Sea-Lion (Otariidae). A carnivore modified for aquatic life.

ENCYCLOPEDIA

History is swamped by patriotic myths about the summer of 1940. Many of these were generated by the shame of that portion of the British public who after the fall of France declared that it was time to negotiate terms with Hitler's Germany. It was a view shared by men of the Left and of the Right. The former believing that the Hitler-Stalin peace pact would last, and the latter hoping that it would not.

The Swedish ambassador in London reported back to his Ministry in Stockholm that he had spoken with people, including Members of Parliament, who wanted to seek terms with Hitler. He reported a senior member of the British government as saying common sense not bravado would govern British policy. From Washington, the British ambassador was prepared to seek out contacts for such a move. In Lisbon Sir Samuel Hoare and in Berne David Kelly made contact with possible intermediaries to get German viewpoints.

Lloyd George, the "Churchill' of the First World War, wanted peace with Hitler, had wanted it for some time, and seemed not to mind who heard him say so. In Berlin his name had already been mentioned as a possible leader of a puppet regime. Even in the tiny, five-man War Cabinet that Churchill had formed, there was not unanimous determination to go on fighting. Lord Halifax, the Foreign Minister (who had only narrowly missed becoming Prime Minister instead of Churchill), suggested that they prepare a reply to Germany, to have ready if Hitler offered peace on reasonable terms. Chamberlain, now in Churchill's War Cabinet as Lord President, supported the idea of compromise.

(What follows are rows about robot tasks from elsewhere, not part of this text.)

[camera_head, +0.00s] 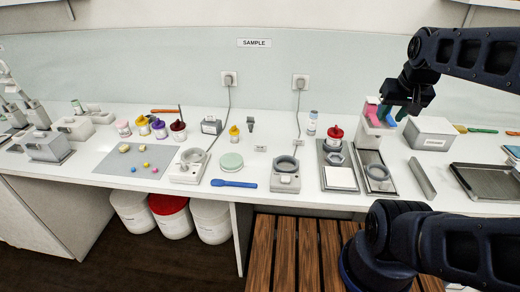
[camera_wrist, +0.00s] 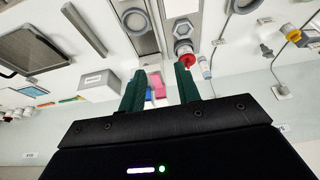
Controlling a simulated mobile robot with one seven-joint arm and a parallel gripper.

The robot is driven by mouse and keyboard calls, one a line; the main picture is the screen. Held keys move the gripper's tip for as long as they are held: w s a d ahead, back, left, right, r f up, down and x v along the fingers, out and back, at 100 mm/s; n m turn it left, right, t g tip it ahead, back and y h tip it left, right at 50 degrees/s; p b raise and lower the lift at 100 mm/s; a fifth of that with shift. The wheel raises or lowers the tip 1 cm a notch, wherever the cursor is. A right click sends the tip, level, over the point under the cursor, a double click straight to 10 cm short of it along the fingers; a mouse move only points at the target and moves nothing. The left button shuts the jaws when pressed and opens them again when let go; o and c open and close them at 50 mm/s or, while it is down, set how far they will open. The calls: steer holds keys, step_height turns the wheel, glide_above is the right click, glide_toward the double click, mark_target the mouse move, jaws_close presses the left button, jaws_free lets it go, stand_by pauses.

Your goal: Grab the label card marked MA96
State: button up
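I cannot read MA96 on anything in these views. A small white card (camera_head: 260,148) with dark print lies on the bench behind a ring-topped device; its print is too small to read. My gripper (camera_head: 392,112) is at the back right of the bench, close to a white holder with a pink piece (camera_head: 372,110) and a blue piece (camera_head: 389,119). In the wrist view my gripper (camera_wrist: 161,80) shows two dark green fingers well apart. The pink piece (camera_wrist: 158,86) shows between them, farther off; I see nothing held.
A grey box (camera_head: 430,132) stands right of the holder. A red-capped jar (camera_head: 334,137), grey trays (camera_head: 375,182) and ring-topped devices (camera_head: 286,176) stand left and in front. A metal channel (camera_head: 421,178) and dark tray (camera_head: 487,181) lie at right. A blue spoon (camera_head: 233,183) lies near the front edge.

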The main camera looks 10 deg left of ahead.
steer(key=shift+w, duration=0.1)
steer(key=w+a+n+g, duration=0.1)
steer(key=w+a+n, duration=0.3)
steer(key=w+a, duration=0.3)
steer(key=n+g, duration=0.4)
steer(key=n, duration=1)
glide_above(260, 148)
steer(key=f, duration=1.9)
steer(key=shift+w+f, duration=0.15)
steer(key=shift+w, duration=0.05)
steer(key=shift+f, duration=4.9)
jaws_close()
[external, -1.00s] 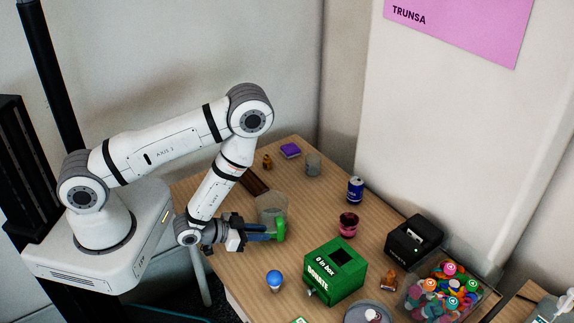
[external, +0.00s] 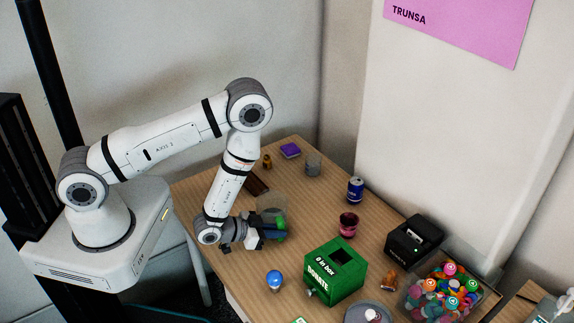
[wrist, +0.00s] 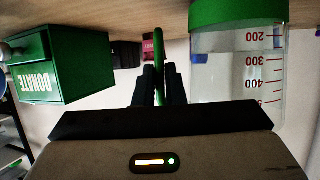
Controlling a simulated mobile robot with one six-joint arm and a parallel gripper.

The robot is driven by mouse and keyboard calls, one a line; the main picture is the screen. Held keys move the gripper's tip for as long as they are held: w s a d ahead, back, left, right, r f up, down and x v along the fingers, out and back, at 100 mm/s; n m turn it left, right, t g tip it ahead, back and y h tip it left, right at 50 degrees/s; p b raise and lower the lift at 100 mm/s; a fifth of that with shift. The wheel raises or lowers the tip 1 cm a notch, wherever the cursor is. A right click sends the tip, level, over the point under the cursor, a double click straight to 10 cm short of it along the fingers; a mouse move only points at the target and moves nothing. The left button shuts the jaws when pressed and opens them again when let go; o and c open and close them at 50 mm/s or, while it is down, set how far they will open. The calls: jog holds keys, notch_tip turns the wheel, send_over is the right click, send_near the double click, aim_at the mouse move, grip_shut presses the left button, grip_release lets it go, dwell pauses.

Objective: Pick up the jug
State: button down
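The jug (external: 268,203) is a clear vessel with green parts, standing on the table at its left side in the external view. In the wrist view, which is upside down, the jug (wrist: 238,75) is at the right, with a green band and red volume marks. Its green handle (wrist: 158,60) runs between the two dark fingers of my gripper (wrist: 159,82). The gripper (external: 275,231) also reaches the handle in the external view and covers part of it. The fingers lie close on both sides of the handle; whether they press on it cannot be told.
A green donation box (external: 335,275) stands right of my gripper, with a blue bulb (external: 274,279) before it. A dark red cup (external: 348,225) and blue can (external: 355,190) stand beyond. A brown bar (external: 255,183) lies behind the jug. Clear table lies between jug and cup.

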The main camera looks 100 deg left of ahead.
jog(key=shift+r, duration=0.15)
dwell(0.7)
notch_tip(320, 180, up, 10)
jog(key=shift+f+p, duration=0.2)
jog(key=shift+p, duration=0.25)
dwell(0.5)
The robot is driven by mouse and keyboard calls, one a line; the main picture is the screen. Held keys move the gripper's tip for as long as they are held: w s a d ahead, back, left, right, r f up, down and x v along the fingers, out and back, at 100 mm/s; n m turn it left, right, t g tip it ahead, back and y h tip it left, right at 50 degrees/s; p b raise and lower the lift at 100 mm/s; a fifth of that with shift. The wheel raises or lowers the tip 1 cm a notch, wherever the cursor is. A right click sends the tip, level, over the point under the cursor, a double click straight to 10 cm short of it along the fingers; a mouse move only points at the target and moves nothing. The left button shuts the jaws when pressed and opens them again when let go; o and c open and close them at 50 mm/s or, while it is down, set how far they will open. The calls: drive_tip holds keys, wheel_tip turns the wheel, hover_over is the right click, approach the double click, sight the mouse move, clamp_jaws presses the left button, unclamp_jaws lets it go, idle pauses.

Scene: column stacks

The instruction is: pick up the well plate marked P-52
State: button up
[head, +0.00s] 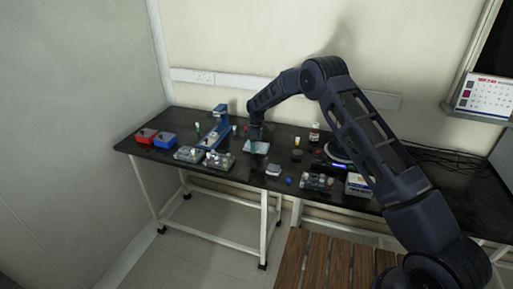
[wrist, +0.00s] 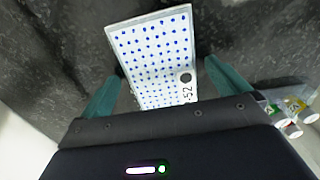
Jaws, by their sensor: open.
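The well plate marked 52 (wrist: 150,55) lies on the dark bench top in the wrist view, white with rows of blue wells. Its label end, with a dark round spot and "52", is nearest my gripper; any letter before the number is hard to read. My gripper (wrist: 163,85) is open, with one teal finger on each side of the plate's near end. I cannot tell whether the fingers touch it. In the head view the pale plate (head: 262,148) lies beside my gripper (head: 256,138), which points down at its left part.
A blue-and-white instrument (head: 214,135) stands left of the plate, with red (head: 146,135) and blue (head: 165,140) boxes farther left. Trays of items (head: 220,161) lie near the front edge. A round-topped device (head: 337,152) stands to the right.

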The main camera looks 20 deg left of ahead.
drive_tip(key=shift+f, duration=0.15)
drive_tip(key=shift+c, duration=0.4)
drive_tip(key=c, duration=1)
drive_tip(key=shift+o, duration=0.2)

Sardonic then was Churchill's choice of Halifax to go on the BBC and reject unequivocally Hitler's peace offer. For Churchill there would be no talk of peace terms. Already 65 years old, long derided as a warmonger, he declared his intention to fight, 'however long and hard the road may be." Significantly perhaps, Churchill went to great trouble to get an important member of the Royal Family to the far side of the Atlantic where the Duke of Windsor became Governor of the Bahamas.

Churchill called himself Minister of Defence, artfully 'careful not to define my rights and duties." Daily meetings with the Chiefs of Staff gave Churchill tight control of the progress of the war. The three service ministers were brushed aside and not even invited into the War Cabinet.

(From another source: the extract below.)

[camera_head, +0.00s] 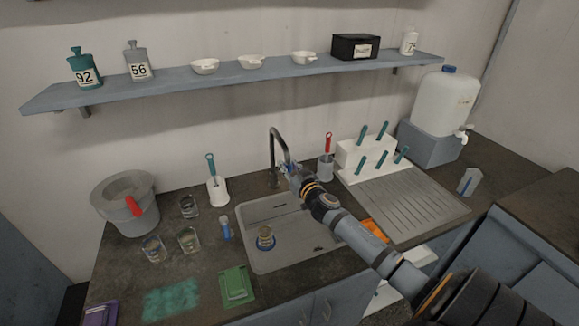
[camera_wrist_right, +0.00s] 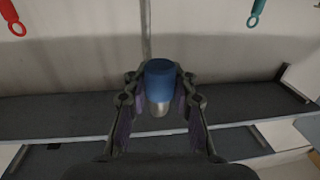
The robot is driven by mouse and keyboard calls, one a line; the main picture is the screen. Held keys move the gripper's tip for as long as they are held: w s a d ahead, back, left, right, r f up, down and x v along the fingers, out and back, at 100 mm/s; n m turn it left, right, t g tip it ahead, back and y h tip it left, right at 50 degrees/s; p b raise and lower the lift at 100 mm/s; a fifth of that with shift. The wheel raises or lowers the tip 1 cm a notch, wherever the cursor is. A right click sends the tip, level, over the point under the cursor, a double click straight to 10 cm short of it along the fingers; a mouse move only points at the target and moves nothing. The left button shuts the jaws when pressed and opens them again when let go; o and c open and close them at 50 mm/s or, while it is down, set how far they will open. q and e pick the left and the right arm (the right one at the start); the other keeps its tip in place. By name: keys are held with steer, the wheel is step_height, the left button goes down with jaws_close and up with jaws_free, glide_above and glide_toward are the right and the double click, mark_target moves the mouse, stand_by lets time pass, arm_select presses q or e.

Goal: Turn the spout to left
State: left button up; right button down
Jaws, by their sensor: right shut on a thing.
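The dark curved tap spout (camera_head: 274,143) rises behind the sink (camera_head: 292,250) and arches forward, its outlet end leaning slightly right above the back of the basin. My right gripper (camera_head: 291,168) reaches in from the lower right and is at the spout's outlet end, which it partly hides. In the right wrist view, my gripper (camera_wrist_right: 159,100) is shut on a blue cylindrical piece with a silver end (camera_wrist_right: 159,80), which appears to be the spout's tip. My left gripper is not in view.
A jar (camera_head: 265,237) stands in the sink. Left of it are a grey bucket (camera_head: 128,208), several glasses and a brush holder (camera_head: 217,190). Right of the tap are a red-handled tool (camera_head: 328,143), a white rack (camera_head: 352,154) and a draining board (camera_head: 420,200). A shelf (camera_head: 170,84) hangs above.

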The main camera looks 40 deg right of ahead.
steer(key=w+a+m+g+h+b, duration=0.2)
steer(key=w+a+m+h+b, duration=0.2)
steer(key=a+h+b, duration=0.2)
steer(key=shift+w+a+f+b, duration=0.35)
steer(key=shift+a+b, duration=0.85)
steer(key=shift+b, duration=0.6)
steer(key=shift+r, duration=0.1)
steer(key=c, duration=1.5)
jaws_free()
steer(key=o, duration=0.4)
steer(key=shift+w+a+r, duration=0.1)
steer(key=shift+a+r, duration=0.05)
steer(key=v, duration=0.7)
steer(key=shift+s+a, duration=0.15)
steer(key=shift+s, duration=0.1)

Churchill had his priorities right; Fighter Command's men and machines would decide whether or not Hitler came to London. Churchill, the first British Prime Minister to wear a uniform while in office (even Wellington did not do so), chose the uniform of the RAF. His only major change in the system, or the men who ran it, was to create a Ministry of Aircraft Production and give it to a newspaper tycoon to run.

But not until the Battle of Britain was won did Churchill gain the wholehearted support of the British public. No wonder then that he devoted so much of his time and energy, to say nothing of rhetoric, to convincing the British that they had won a mighty victory.

Broadcasting over the BBC on 11 September 1940, Churchill said, "It ranks with the days when the Spanish Armada was approaching the Channel, and Drake was finishing his game of bowls; or when Nelson stood between us and Napoleon's Grand Army at Boulogne." Later he was to point out that the great air battles of 15 September took place, like Waterloo, on a Sunday.

The Battle won, men forgot their ideas about a compromise peace with Hitler. Wartime propaganda, much of it primarily intended for American newspaper and radio correspondents, provided material from which a David and Goliath myth was engineered. It suited all concerned, except the Germans, who still today insist that there was no such event as the Battle of Britain.

The Battle of Britain, although small in scale compared with the later fighting, was nevertheless one of the decisive battles of the Second World War. It converted American opinion to a belief that the British, given help, might win. This belief fed anti-German feeling. Until now dislike of Nazism had been repressed, because Americans felt that they couldn't do much about it. In 1940 they began to believe they could do something about it, and Britain provided a focal point for many disparate anti-Nazi elements, from emigres to labour unions.

In military terms, the Battle proved that Britain was a secure base, from which the USA could fight Germany. More importantly, but less accurately, it convinced America that air-power was the decisive weapon with which to do it.